The chorus of optimistic forecasts is growing. The Federal Reserve’s Beige Book reported moderate growth from November to the end of 2013, and that “the economic outlook is positive in most districts.” The World Bank predicted the developed world is on the brink of “self-sustained recovery” for the first time in five years, and expects the U.S economy to grow as much as 3.2 percent this year.
The corollary to improved economic conditions is that the monetary spigots that have been left open for so long to keep interest rates so close to zero, both in the United States and in the European Union, will likely be turned off. In fact, the Federal Reserve has already begun to talk of “tapering” its monthly purchases of financial assets from the current level of $85 billion.
However, the long-term effects of expansive monetary policy might not be easy to reverse painlessly. These effects are not limited to the obvious danger of inflation. Prolonged low interest rates can, under certain circumstances, encourage banks to undertake increasingly risky loans. New studies show that this risk is not merely theoretical, and that long periods of expansive monetary policy, which forces down interest rates, can lay the groundwork for the next financial crisis.
The Federal Reserve under Ben S. Bernanke’s leadership has justified the successive rounds of quantitative easing on the grounds that low interest rates would encourage investment and jump-start the economy by reducing the cost of borrowing. That hoped-for scenario has failed to materialize in this recovery, the most lackluster since the end of World War II.
The policy is grounded in Mr. Bernanke’s scholarship. Unfortunately, the perspective that has driven this policy choice is limited, and singularly fails to take into account the effect of persistently low interest rates on not only borrowing by potential investors, but on lending decisions of banks.
As interest rates fall with expansive monetary policy, they reduce the bank’s rate of return on its loan, which increases the incentive to cut back on costly monitoring. Because they have limited liability, banks will tend to take excessive risk, which is then passed on to depositors (or the Federal Deposit Insurance Corporation, and through the FDIC to taxpayers) and bondholders in an environment where low interest rates prevail for a long time. This is explained by International Monetary Fund economists Givoanni Dell‘Ariccia and Luc Laeven, and Boston University’s Robert Marquez, in a recent study.
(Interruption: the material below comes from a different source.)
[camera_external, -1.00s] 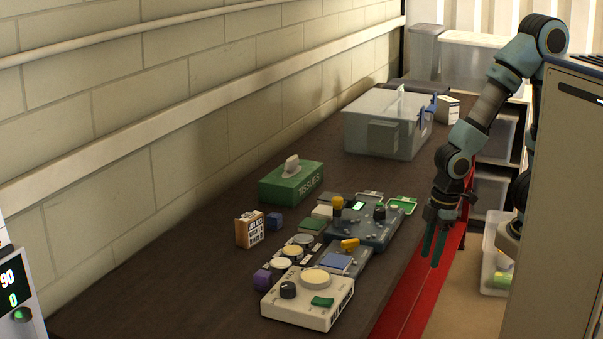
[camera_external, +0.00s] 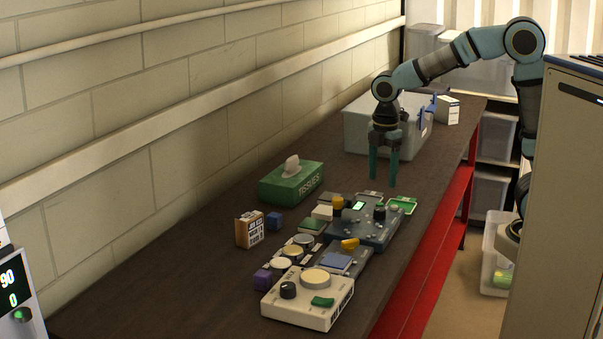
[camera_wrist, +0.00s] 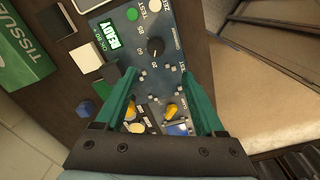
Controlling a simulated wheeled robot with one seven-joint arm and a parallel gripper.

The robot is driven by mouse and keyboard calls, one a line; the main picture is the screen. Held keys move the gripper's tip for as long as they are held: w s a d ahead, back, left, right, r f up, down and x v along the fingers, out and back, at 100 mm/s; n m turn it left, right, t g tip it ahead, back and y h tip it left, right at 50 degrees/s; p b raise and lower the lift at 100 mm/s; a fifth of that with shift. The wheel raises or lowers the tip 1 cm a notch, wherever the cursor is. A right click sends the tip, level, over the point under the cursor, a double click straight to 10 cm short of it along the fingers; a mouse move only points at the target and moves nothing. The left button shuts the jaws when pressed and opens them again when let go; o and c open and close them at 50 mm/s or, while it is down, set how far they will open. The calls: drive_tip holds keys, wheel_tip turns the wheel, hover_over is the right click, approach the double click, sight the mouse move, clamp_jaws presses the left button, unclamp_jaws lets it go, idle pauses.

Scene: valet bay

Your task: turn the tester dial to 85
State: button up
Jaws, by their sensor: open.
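The tester is a blue-grey panel (camera_external: 368,232) on the bench. In the wrist view its face (camera_wrist: 118,24) has a green screen (camera_wrist: 112,42) reading READY. The dial also shows in the external view (camera_external: 379,213). My gripper (camera_external: 384,182) is open and empty above the bench, above and behind the dial. In the wrist view my gripper's green fingers (camera_wrist: 157,76) are spread, with the dial just beyond their tips.
A white box with knobs (camera_external: 308,298) and a panel with round buttons (camera_external: 292,250) stand nearer the camera. A green tissue box (camera_external: 291,184) is by the wall. Bare bench lies front left.

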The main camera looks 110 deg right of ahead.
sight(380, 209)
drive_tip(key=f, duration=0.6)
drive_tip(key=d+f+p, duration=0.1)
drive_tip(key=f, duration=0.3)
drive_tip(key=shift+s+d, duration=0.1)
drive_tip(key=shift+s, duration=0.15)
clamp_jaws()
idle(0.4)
In a study of Austrian banks, University of North Carolina economist Paul Gaggl and Oesterreichische Nationalbank economist Maria Teresa Valderrama found that the European Central Bank’s low-interest policy from 2003 through 2005 was a key factor in explaining the increase in riskiness of bank loan portfolios. When banks make loans, they must incur some costs to screen applicants to determine how risky making the loan would be. Through the screening of applicants, banks can then decide what the profit-maximizing loan portfolio would be. If banks had complete information, they would make the largest loans to the safest borrowers. However, they do not have complete information.
When they must pay high interest rates to depositors, they make loans carefully. If, however, they are flush with funds owing to the central bank pumping money into the system, the incentives for caution diminish. Now, they get less bang for any dollars they spend on getting information on the quality of the borrower. Loans are made to borrowers who would not be considered good credit risks in the absence of expansive monetary policy. Entire loan portfolios begin to take on imprudent risk.
In the case of Austria, the European Central Bank held down interest rates to 2 percent between June 2003 and December 2005. Mr. Gaggl and Ms. Valderrama find the average expected default rate increased by 40 percent. They point out that bank portfolios will not suffer when interest rates fall if economic activity is falling at the same time. The danger comes when there is an “improvement in economic activity together with sufficiently low and unchanged interest rates.”
This might be where we are now — and highlights the dangers of discretionary policy. Attempts at timing the stimulus, both monetary and fiscal, largely have been failures. The recent uptick in economic activity, and especially in the real-estate sector, should be treated as warning signs of another possible bubble.
The long run of expansive monetary policy and near-zero interest rates has done little to add to stability to the system. The taper, if it is coming, might well be too little, too late.